** BEGIN Data to process **
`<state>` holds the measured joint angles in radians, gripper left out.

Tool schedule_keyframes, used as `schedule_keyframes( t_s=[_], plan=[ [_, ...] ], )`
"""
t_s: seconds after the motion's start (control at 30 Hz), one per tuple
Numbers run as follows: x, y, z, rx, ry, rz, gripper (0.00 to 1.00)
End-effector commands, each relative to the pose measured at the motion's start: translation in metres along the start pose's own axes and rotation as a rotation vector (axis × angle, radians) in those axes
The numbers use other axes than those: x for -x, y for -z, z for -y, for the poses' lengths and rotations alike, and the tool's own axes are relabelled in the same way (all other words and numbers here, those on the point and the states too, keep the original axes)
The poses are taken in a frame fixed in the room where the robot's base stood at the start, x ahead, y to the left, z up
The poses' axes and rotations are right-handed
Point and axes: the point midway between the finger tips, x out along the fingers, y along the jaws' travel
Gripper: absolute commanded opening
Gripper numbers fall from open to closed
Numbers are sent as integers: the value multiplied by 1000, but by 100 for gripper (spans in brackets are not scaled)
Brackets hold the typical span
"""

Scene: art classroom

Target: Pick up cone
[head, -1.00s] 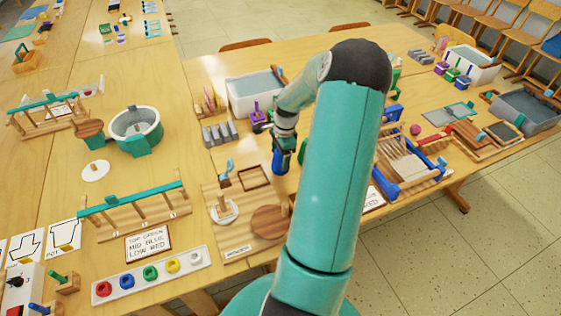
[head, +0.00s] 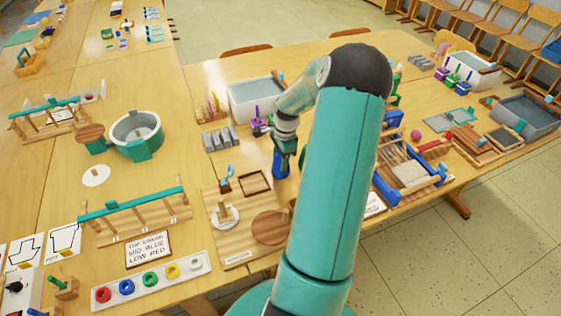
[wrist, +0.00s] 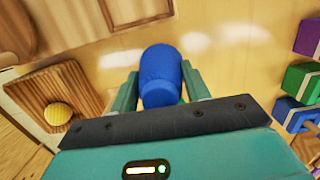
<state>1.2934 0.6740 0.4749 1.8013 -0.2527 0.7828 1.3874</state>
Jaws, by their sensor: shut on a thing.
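The cone (wrist: 161,80) is a smooth blue, rounded, slightly tapered piece in the wrist view. My gripper (wrist: 161,70) is shut on it, with one teal finger on each side. In the head view the blue cone (head: 281,165) hangs below my gripper (head: 284,146) over the table, just behind the wooden board (head: 235,257). My forearm hides the area to its right. I cannot tell whether the cone's underside touches the table.
A square wooden frame (head: 253,183) and an upright peg on a white disc (head: 224,216) stand close in front. Grey blocks (head: 220,138) and a white bin (head: 247,98) are behind. A blue wooden loom (head: 410,174) stands right.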

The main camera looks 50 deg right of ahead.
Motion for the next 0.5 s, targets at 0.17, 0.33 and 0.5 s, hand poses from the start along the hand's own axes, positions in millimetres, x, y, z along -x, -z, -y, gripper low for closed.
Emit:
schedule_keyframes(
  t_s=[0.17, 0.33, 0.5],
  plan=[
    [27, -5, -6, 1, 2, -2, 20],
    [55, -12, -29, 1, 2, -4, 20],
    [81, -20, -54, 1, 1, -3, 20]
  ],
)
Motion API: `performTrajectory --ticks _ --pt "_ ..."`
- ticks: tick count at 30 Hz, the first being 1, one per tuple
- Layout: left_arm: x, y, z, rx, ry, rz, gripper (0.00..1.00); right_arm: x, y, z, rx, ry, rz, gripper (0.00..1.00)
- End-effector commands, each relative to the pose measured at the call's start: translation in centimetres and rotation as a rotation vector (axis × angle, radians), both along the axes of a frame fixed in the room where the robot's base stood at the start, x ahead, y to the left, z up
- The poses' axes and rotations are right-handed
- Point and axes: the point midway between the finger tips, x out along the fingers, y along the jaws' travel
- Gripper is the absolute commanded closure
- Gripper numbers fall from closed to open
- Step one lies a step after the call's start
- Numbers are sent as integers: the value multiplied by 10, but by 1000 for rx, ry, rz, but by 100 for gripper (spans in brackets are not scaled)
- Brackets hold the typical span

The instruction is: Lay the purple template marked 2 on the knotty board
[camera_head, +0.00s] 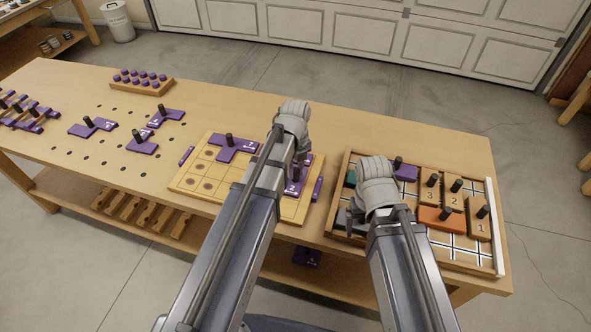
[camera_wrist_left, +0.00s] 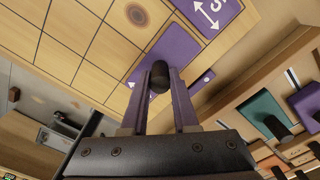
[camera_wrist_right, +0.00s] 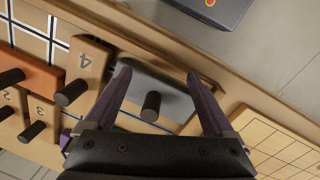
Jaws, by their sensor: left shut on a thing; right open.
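The purple template marked 2 (camera_head: 292,188) is at the right end of the knotty board (camera_head: 208,203), partly hidden by my left arm. My left gripper (camera_wrist_left: 158,82) is shut on its black peg, and purple surface (camera_wrist_left: 178,48) shows around the peg in the left wrist view. I cannot tell whether the template rests flat on the board or sits just above it. Dark knots mark the board's left squares. My right gripper (camera_wrist_right: 160,95) is open, its fingers on either side of a grey piece (camera_wrist_right: 138,90) with a black peg.
Another purple template (camera_head: 234,153) lies on the board's far side. A divided wooden tray (camera_head: 342,171) on the right holds numbered wooden blocks (camera_head: 480,228) and an orange piece (camera_head: 438,222). More purple templates (camera_head: 92,129) lie on the bench at left, near a peg rack (camera_head: 142,88).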

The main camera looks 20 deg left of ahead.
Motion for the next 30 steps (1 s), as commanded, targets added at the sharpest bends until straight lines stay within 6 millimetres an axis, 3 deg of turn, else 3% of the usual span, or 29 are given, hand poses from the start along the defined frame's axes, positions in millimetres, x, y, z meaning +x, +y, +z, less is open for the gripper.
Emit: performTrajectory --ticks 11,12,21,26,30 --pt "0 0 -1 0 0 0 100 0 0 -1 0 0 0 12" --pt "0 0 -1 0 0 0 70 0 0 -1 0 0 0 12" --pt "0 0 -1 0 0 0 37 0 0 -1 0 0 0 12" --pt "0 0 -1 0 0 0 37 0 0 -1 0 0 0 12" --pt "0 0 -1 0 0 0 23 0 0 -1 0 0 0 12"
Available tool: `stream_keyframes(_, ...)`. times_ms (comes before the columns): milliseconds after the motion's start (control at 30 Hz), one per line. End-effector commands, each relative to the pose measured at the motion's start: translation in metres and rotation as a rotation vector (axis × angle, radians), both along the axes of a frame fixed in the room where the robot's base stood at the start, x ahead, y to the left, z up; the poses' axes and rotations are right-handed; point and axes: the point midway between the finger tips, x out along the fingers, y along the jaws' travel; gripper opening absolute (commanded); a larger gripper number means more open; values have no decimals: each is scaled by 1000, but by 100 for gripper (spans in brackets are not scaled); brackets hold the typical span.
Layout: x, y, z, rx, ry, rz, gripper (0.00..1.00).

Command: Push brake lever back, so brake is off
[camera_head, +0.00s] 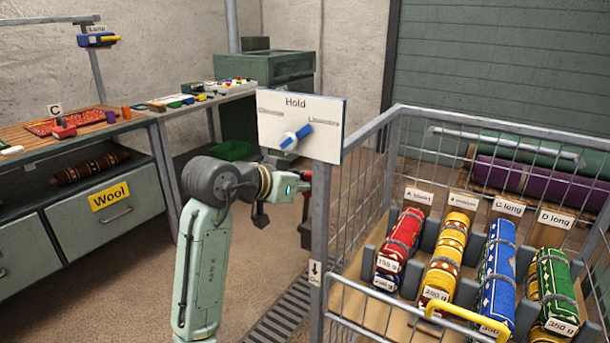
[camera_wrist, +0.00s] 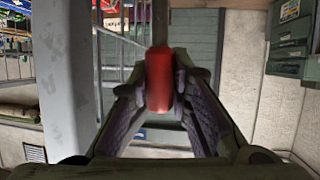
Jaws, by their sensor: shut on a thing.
** END Data to process **
## What is needed
Single out each line of the records above with the string "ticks" in it, and copy it.

## Task response
Motion API: `performTrajectory --ticks _ --pt "_ ..."`
- ticks: tick count at 30 Hz, the first being 1, one per tuple
Emit: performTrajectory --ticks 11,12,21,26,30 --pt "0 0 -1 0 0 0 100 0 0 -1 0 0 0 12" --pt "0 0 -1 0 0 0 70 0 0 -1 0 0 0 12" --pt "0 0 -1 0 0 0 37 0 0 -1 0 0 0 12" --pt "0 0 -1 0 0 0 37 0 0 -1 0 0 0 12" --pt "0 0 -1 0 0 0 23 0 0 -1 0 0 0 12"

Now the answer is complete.